→ **GIVEN EXERCISE**: Work out how many lines hold "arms". Give the number and nothing else.

_____

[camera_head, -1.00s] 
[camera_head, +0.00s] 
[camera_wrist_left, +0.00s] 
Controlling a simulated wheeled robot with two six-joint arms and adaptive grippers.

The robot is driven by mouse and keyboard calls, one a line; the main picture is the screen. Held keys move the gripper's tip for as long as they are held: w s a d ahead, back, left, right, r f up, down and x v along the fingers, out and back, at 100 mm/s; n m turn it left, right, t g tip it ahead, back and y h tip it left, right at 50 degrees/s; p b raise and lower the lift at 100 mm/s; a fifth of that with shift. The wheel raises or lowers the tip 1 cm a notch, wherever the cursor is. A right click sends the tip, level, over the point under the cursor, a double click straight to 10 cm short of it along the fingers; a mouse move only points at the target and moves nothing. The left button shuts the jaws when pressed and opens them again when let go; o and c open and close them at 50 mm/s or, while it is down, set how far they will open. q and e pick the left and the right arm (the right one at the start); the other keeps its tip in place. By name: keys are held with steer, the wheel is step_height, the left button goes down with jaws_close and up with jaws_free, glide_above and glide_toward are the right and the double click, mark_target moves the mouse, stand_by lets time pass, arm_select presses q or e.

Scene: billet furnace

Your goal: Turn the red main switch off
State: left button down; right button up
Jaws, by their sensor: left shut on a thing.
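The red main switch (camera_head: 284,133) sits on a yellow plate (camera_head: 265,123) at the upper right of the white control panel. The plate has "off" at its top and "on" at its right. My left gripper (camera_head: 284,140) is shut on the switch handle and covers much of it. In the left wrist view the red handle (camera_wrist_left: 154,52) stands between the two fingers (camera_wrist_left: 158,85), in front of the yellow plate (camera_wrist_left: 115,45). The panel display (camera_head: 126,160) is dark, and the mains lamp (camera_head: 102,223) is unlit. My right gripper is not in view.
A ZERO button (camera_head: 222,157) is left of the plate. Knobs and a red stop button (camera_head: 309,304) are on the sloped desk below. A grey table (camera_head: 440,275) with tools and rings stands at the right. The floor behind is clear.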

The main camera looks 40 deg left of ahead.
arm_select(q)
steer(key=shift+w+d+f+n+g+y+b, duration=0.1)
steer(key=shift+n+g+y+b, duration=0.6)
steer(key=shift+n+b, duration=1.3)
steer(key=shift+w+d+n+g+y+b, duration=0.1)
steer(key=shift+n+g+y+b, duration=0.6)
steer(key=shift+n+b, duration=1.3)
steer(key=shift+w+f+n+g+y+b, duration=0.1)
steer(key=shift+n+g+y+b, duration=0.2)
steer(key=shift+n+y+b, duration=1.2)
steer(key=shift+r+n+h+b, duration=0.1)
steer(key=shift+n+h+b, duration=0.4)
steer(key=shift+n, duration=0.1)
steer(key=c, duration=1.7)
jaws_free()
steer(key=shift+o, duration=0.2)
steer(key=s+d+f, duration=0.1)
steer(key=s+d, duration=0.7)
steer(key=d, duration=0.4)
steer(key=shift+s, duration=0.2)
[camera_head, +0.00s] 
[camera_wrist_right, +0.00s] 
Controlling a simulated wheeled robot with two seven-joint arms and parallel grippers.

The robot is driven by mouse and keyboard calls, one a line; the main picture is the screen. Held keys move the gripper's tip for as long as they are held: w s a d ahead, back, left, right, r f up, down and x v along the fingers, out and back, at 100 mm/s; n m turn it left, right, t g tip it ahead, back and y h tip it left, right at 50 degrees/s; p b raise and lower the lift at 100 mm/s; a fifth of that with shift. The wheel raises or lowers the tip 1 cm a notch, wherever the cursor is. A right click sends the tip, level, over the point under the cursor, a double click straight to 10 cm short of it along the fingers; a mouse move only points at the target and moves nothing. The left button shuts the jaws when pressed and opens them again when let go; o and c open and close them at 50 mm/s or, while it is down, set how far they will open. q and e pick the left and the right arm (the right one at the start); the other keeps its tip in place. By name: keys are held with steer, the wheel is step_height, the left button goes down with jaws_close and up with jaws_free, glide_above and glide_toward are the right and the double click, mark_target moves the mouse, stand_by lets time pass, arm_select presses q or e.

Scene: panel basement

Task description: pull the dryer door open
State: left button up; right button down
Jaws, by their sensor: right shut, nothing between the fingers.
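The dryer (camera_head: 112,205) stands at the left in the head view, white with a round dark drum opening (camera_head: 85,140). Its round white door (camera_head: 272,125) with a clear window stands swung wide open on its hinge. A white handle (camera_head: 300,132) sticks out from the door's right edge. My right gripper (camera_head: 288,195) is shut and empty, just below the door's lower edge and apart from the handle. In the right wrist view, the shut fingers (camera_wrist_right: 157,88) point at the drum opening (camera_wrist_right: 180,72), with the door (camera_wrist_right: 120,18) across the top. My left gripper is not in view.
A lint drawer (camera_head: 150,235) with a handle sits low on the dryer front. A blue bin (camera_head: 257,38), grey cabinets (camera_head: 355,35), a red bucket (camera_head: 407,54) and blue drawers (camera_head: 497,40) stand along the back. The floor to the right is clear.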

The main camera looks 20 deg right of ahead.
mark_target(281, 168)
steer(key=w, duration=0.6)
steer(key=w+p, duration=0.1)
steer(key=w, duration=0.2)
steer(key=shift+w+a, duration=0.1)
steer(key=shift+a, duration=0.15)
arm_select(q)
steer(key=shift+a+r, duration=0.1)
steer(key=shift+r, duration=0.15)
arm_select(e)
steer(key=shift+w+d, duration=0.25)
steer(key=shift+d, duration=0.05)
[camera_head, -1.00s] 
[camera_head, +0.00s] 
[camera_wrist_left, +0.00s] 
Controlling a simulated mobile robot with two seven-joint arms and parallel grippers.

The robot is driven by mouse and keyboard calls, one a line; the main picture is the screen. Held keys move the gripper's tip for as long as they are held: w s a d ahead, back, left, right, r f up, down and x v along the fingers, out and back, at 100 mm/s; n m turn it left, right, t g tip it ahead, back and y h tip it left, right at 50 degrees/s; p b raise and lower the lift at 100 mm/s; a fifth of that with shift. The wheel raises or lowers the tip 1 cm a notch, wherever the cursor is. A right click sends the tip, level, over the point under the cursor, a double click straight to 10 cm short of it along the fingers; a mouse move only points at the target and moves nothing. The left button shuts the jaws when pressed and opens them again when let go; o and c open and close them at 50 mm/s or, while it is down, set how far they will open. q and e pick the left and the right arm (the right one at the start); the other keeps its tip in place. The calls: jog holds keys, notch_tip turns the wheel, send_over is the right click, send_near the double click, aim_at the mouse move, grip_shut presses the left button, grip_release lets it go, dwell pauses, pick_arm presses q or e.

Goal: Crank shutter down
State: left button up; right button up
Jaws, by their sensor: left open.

_____

→ **WRITTEN ANSWER**: 3